Addressing OEM-owner trust gaps
OEMs play a pivotal role in improving turbine performance. While they often provide updates and enhancements, developers and operators rely heavily on their commitment. This dependency can lead to trust gaps.

To bridge this, contractual mechanisms can incentivize OEMs to maintain performance standards, such as service contracts with embedded performance guarantees, and long-term performance bonuses tied to lifecycle monitoring results.

Business-as-usual, enhanced: practical recommendations
1. Control costs:

• Limit wind measurement constraints by employing reverse power curve techniques. 
  Replace traditional site calibration with numerical calibration where feasible. 
  Restrict testing campaigns to one year, progressively reducing OEM-imposed filters.Increase value:

2. Increase value:

• Apply reduced uncertainty levels (e.g., 50% confidence) for multi-unit tests. 
• Utilize park-wide nacelle anemometer tests to address outlier turbines and operational issues.

3. Monitor performance proactively:

• Conduct periodic site-wide analyses. 
• Retest nominated units from the original performance campaign. 

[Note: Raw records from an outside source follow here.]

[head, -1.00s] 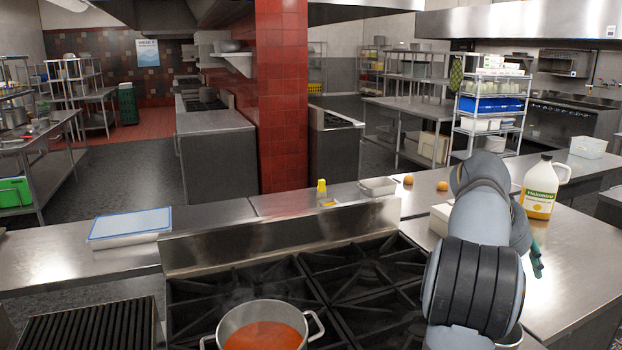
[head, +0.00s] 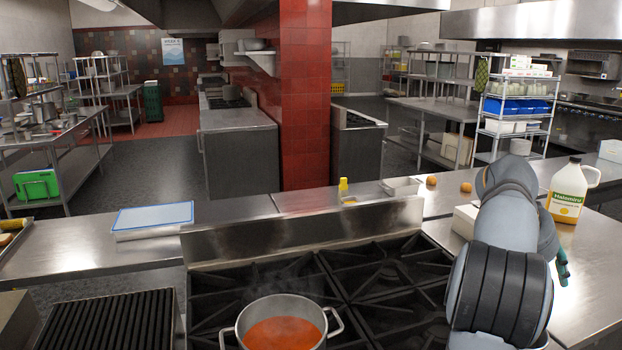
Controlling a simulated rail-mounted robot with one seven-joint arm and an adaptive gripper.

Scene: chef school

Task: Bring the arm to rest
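My arm (head: 503,270) stands at the right of the head view, raised and bent beside the stove. A small teal part (head: 562,268), perhaps my gripper, pokes out behind the arm above the right counter. The arm hides most of it, so its fingers and anything in them cannot be made out.
A steaming pot of orange-red soup (head: 283,322) sits on the black stove grates (head: 380,270), left of my arm. A jug (head: 568,190), two round orange-brown items and a small metal pan (head: 401,187) stand on the counter behind. A blue-edged white board (head: 153,218) lies at left.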

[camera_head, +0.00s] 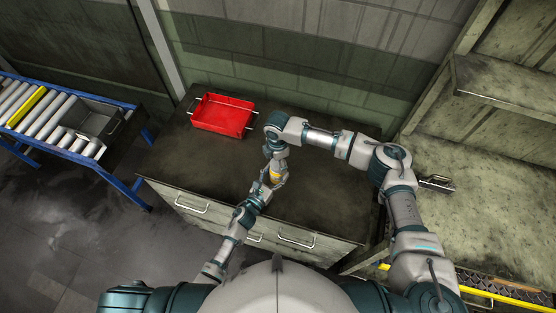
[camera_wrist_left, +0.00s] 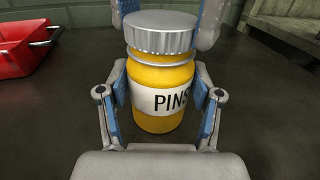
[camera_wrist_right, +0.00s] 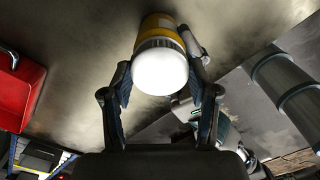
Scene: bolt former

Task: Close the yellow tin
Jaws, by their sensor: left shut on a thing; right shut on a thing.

Ensuring wind turbine performance is a multifaceted challenge that requires a strategic balance of guarantees, testing rigor, and ongoing monitoring. By refining uncertainty methodologies, adopting advanced testing standards, and fostering collaborative relationships between developers, operators, and OEMs, the wind energy sector can mitigate risks, optimize costs, and enhance overall efficiency. These efforts not only strengthen the financial and operational stability of individual projects but also contribute to the long-term credibility and growth of the industry. By embracing innovation and continuous improvement, stakeholders can address persistent challenges and drive the wind energy sector toward a more sustainable and reliable future.